Magnetic Structure of AFM-II

• Propagation Vector: $\mathbf{q}_{m2} = (0.48, 0, 0)$, indicating a slight incommensurability (magnetic discommensuration) along the $a$-axis.
• Moment Orientation: Moments remain collinear along the $c$-axis (Ising-like).
• Structure: The symmetry group is identified as $Pcnma$. The stacking is Ferromagnetic along the $b$-axis, resulting in a "vertical-stripe" pattern ($\uparrow\uparrow\downarrow\downarrow$ within layers, FM between layers).

Coupling with CDW

• In DyTe$_3$, the CDW and AFM orders are coupled, evidenced by coupled magnetic reflections ($\mathbf{q}_{CDW} \pm \mathbf{q}_{AFM}$).
• In HoTe$_3$, no such coupled reflections were observed. The magnetic propagation vectors are independent of the CDW wavevectors.
• The authors attribute this decoupling to the checkerboard character of the CDW in HoTe$_3$ (involving modulations along both $a$ and $c$ axes), which differs from the predominantly unidirectional CDW in DyTe$_3$.

5. Significance

• Fundamental Physics: This work challenges the assumption that CDW and magnetic orders in $RTe_3$ are always strongly coupled. It demonstrates that the specific geometry of the charge order (unidirectional vs. checkerboard) dictates the nature of the spin-charge interaction.
• Material Design: The findings suggest that the checkerboard CDW acts as a "detrimental" factor for realizing coupled spin/charge order parameters in layered vdW systems.
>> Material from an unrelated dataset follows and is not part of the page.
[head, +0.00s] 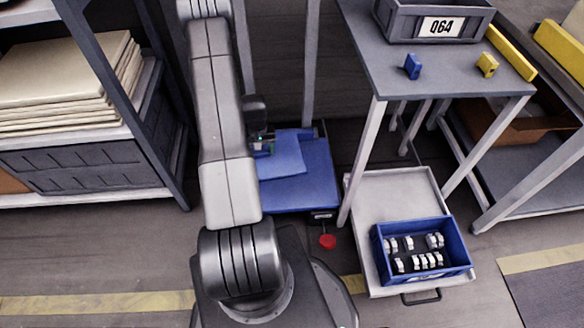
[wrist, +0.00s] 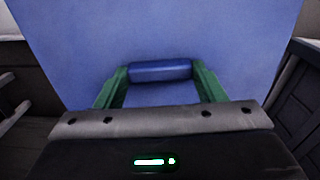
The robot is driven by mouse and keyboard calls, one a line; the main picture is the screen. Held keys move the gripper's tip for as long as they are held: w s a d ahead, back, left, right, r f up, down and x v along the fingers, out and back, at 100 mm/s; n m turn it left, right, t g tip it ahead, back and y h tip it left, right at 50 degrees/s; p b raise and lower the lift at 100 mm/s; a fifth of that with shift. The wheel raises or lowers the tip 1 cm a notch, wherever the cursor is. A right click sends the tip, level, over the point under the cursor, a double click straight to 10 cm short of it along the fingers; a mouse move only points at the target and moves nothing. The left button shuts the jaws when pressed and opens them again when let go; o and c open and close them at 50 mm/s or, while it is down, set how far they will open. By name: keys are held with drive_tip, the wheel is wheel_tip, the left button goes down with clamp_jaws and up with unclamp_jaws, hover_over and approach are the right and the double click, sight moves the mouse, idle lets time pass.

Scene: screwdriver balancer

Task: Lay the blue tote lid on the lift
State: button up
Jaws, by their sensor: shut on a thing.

This insight is crucial for engineering vdW heterostructures where specific magnetic or electronic functionalities are desired.
• Systematic Evolution: The study maps a systematic evolution across the $RTe_3$ series, linking lanthanide-controlled lattice volume changes to the transition from unidirectional to checkerboard CDWs and the subsequent decoupling of magnetic orders.
• Experimental Benchmark: The precise determination of the magnetic space groups ($Pa2_1/m$ and $Pcnma$) and the distinction between "tilted" and "vertical" stripe phases provide a critical benchmark for theoretical models of correlated electron systems in low-dimensional materials.